Ironically, everything changed when I began working for a fitness magazine.
Too Much of a Good Thing
Writing about strength training had two big effects: I learned more effective ways to build size and strength, and I sat at a desk all day.
Combine that with the slowing metabolism of a guy in his late 30s, and it was suddenly easy to gain weight.
I gained a lot. All the way up to 190 pounds, I’d estimate, at my heaviest. Nobody called me skinny anymore, and for a while that was liberating. I was never actually big or strong by weight-room standards, but I was a lot more of both than when I started.
Still, it wasn’t long before I experienced the drawbacks of that extra heft. I was older and busier, with less time to train, and more frequent injuries.
The combination did a number on my waistline. In my quest to stop being skinny, I had made myself fat.

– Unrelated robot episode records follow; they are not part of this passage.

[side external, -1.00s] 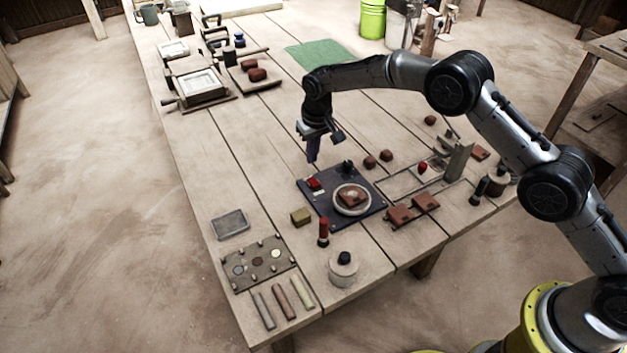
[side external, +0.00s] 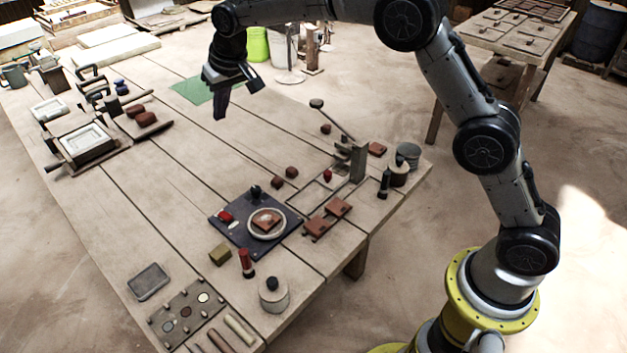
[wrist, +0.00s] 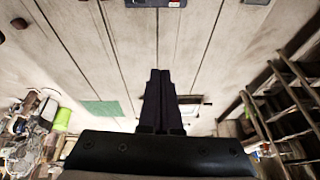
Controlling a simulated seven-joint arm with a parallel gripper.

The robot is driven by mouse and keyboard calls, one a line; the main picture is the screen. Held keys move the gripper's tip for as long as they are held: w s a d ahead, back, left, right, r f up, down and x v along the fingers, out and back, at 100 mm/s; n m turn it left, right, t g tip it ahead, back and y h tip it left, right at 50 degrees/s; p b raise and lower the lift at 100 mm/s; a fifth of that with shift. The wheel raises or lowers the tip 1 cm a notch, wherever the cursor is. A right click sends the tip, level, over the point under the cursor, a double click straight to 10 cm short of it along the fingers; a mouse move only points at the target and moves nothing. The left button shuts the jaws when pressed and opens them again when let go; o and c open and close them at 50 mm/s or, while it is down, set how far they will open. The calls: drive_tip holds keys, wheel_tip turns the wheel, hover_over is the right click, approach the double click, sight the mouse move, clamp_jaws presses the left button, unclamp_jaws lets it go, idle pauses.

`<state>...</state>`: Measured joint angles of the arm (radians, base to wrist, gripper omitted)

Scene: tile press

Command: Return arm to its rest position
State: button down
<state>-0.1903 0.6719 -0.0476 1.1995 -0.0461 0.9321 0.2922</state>
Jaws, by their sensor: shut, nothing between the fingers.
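My gripper (side external: 220,112) is shut and empty, raised above the table (side external: 165,215) in the side external view. Its dark fingers point down. In the wrist view its fingers (wrist: 159,72) are pressed together with nothing between them. The dark blue board (side external: 240,235) lies to the lower right of the gripper in the side external view, with a white round plate (side external: 283,225) and a reddish tile (side external: 266,218) on it. The gripper is well clear of these.
A press with a pale tile frame (side external: 87,143) stands at the left of the table. A green mat (side external: 190,92) lies behind the gripper. A metal rail frame (side external: 357,166), a lidded white pot (side external: 273,296) and a red-topped stick (side external: 247,263) stand nearer. Space around the gripper is clear.

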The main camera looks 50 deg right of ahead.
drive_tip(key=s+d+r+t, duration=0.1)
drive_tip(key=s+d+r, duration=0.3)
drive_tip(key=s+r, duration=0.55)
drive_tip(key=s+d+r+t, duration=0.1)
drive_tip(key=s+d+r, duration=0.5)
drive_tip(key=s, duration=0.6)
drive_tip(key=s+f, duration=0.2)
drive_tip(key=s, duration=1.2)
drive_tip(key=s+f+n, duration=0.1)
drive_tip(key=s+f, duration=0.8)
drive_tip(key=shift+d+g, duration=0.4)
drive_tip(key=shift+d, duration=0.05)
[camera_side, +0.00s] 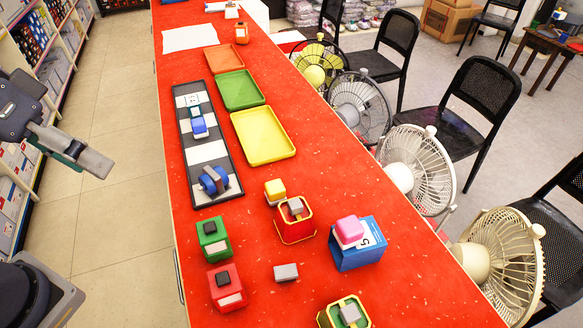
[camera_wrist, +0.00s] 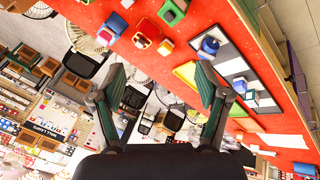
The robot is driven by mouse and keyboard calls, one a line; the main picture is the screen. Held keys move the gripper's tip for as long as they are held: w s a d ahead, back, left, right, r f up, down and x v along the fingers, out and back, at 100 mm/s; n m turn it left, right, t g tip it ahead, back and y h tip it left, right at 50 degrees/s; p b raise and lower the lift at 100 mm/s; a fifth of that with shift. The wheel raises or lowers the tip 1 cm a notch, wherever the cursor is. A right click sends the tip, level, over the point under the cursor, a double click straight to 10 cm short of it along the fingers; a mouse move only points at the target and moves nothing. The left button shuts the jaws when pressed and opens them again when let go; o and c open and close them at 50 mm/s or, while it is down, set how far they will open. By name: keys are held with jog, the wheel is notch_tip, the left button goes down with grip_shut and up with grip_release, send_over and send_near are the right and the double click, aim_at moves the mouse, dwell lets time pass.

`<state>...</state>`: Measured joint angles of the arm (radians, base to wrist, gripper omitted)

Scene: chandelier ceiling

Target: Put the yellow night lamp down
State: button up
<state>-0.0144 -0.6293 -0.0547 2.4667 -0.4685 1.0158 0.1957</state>
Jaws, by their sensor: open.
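A small yellow block with a pale side (camera_side: 275,191) stands upright on the red table, just behind a red box with a yellow rim. It may be the yellow night lamp; I cannot tell for sure. The yellow block also shows in the wrist view (camera_wrist: 166,47). My gripper (camera_side: 85,152) is at the left of the side view, off the table's left edge and apart from everything on it. In the wrist view my gripper (camera_wrist: 160,82) has its two fingers spread wide with nothing between them.
The red table (camera_side: 205,285) holds a yellow tray (camera_side: 284,150), a green tray (camera_side: 240,90), an orange tray (camera_side: 223,58) and a black-and-white board (camera_side: 207,152). A blue box (camera_side: 358,256) and several small boxes stand nearer. Fans (camera_side: 418,170) line the right edge.

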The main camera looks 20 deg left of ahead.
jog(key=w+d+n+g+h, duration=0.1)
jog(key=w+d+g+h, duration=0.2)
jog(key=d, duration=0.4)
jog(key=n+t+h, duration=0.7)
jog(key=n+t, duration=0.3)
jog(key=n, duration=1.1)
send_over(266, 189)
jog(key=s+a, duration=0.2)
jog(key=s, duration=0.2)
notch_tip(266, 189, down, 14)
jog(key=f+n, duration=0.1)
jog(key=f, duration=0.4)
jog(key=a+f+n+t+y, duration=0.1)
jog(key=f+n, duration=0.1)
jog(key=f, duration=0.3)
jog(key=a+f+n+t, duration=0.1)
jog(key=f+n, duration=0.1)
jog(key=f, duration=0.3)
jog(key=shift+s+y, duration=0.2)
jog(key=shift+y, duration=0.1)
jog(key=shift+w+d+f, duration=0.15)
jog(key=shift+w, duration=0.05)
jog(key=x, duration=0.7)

I came to realize that a bigger body was like a bigger house, something else I’d fantasized about having from an early age. It requires more fuel. It demands more maintenance.
There’s more that can go wrong, and in middle age those things take longer to fix.
So I lost weight, down to 175 for a while, a little north of that now. After decades of struggling to reach that weight, before going way beyond, it’s comically difficult to hold the line there.
But it’s even harder to stay lean when I’m heavier. That’s how I finally made peace with being small again. As long as I move well and feel fit, it beats the alternative.
Today I can’t remember the last time someone called me skinny. If someone did, it would probably be meant as a compliment. But I doubt if I’d take it that way.
To me, it’s always been an insult. Too many bad memories.